Have you found that your patience has waned lately? As you consider your possible causes, be sure to assess how much fast food you’ve eaten lately. What does fast food have to do with impatience? This study says that it is directly related to impatience.
“Fast food represents a culture of time efficiency and instant gratification. The problem is that the goal of saving time gets activated upon exposure to fast food regardless of whether time is a relevant factor in the context.”
Those are the thoughts of study researcher Chen-Bo Zhong of the University of Toronto, Rotman School of Management. The research, which will be published in the upcoming issue of the journal Psychological Science, reveals that people who ate fast food tended to prefer time saving products, like two in one shampoo rather than shampoo and conditioner used separately. They also tended to read faster, even when there was no advantage to finishing the material earlier. What’s wrong with reading quickly? Isn’t that usually a good thing?
Zhong explains why this is a problem:
“Walking faster is time efficient when one is trying to make a meeting, but it’s a sign of impatience when one is going for a stroll in the park.”
Last, they seemed to prefer immediate gratification rather than delayed rewards or saving.
A final experiment found people exposed to fast food logos exhibited greater reluctance for saving, choosing a smaller immediate payment rather than opting for a much larger delayed payment.
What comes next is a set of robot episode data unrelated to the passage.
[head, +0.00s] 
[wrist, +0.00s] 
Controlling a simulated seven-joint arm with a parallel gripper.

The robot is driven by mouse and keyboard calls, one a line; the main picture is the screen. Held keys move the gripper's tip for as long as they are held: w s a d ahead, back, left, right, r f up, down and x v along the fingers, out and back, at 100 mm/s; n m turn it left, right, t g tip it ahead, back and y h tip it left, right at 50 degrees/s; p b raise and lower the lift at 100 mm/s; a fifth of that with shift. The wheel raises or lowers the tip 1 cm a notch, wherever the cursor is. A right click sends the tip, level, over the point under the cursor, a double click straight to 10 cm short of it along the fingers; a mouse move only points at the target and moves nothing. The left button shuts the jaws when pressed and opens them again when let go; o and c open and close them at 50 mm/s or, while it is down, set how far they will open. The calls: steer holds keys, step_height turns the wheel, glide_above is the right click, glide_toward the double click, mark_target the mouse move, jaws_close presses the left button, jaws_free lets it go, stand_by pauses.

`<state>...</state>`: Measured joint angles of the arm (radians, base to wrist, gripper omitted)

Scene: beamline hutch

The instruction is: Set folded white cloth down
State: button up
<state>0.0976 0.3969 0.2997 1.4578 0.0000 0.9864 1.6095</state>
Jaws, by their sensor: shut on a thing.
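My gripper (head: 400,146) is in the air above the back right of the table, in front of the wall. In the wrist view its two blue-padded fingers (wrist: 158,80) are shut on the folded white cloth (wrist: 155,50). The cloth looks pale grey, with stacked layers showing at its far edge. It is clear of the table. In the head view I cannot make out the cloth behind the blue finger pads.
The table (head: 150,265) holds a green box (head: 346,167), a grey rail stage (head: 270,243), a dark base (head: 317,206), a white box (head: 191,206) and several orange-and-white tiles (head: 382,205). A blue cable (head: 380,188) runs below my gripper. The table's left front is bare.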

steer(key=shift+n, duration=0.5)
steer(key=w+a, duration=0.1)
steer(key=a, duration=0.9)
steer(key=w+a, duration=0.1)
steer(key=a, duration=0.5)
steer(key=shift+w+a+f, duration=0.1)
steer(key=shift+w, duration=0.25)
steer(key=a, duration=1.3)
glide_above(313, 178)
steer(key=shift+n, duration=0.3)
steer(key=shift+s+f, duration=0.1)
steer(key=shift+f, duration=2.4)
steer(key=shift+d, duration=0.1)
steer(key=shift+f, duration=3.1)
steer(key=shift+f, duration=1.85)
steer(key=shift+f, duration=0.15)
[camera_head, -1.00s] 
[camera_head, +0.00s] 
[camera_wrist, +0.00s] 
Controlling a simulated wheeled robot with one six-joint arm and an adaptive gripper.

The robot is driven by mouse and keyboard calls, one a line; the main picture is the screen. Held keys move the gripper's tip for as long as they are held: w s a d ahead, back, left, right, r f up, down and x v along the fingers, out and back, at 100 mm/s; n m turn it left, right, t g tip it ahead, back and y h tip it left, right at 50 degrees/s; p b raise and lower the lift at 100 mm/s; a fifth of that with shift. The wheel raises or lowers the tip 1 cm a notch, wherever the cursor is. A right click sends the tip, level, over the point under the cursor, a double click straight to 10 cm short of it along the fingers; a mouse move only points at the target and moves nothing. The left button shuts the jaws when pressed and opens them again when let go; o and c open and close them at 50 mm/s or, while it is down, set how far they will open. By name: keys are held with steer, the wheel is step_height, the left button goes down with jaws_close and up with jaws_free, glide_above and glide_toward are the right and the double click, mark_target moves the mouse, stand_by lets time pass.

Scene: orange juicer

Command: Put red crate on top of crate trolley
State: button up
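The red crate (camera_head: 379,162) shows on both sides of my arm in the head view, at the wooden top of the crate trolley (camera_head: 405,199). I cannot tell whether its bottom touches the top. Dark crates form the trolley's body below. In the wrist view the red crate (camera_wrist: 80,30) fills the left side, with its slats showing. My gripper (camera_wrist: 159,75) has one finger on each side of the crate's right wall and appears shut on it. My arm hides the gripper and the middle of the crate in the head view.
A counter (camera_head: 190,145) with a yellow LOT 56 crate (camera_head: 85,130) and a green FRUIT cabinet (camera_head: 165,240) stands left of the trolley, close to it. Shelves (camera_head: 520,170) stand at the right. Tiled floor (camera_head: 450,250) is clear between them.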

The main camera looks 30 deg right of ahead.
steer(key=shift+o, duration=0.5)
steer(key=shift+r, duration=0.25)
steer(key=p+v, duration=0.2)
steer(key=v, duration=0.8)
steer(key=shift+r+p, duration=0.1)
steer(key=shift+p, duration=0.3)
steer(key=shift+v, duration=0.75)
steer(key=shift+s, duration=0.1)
So, does this mean that if you eat fast food, you are going to become more impatient? Or, could it be that we eat fast food because we are already impatient? The researchers expressed their awareness of the issue of these study results in the context of a very fast paced, instant results, culture. Everything from the microwave oven to instant messaging encourages impatience.
The study raises an important point that while we (as a culture) have multiple time saving technologies, we have only become more impatient. The technologies are not actually helping us take advantage and enjoy the time we have, they only make us more hurried, even when we don’t need to be.
I recently switched phones and got a Blackberry (only because my husband and I could get them for free). We were not in the market for a smart phone. I didn’t need to have instant access to my emails and Facebook messages. But now that I have gotten accustomed to having them all at my fingertips, I can feel the “addiction” that so many talk about.
Having said that, I have to add that I don’t think everyone is susceptible. My husband has a Blackberry also, but he barely feels the need to check his voice mail messages, much less all his email. So, while the culture continues to move at a faster pace, there are those among us, thank God, who can help the rest of us slow down and maintain some perspective on time.
Is fast food the culprit? I don’t think so. It’s simply a byproduct, in more ways than one, of our increasingly fast paced culture. Maybe I’ll have a glass of wine with my homemade dinner just to buck the system tonight!